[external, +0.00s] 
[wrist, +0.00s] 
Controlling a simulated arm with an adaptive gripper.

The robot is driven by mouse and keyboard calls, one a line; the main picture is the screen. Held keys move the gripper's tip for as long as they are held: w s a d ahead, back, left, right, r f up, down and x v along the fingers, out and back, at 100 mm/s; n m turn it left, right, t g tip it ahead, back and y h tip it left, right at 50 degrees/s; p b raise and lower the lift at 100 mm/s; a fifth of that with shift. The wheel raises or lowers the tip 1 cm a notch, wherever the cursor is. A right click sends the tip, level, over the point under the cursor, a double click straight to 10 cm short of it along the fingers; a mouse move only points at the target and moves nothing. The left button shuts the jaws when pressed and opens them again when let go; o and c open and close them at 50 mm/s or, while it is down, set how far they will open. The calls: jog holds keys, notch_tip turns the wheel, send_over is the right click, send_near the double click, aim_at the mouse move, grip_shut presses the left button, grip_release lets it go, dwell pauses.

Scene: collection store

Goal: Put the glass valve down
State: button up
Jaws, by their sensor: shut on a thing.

◇ ◇ ◇

WHAT THE TASK REQUIRES ▸ Return exactly the opening lines of the listing above, ending with the line that has "Controlling a simulated".

FULL ANSWER ▸
[external, +0.00s] 
[wrist, +0.00s] 
Controlling a simulated arm with an adaptive gripper.

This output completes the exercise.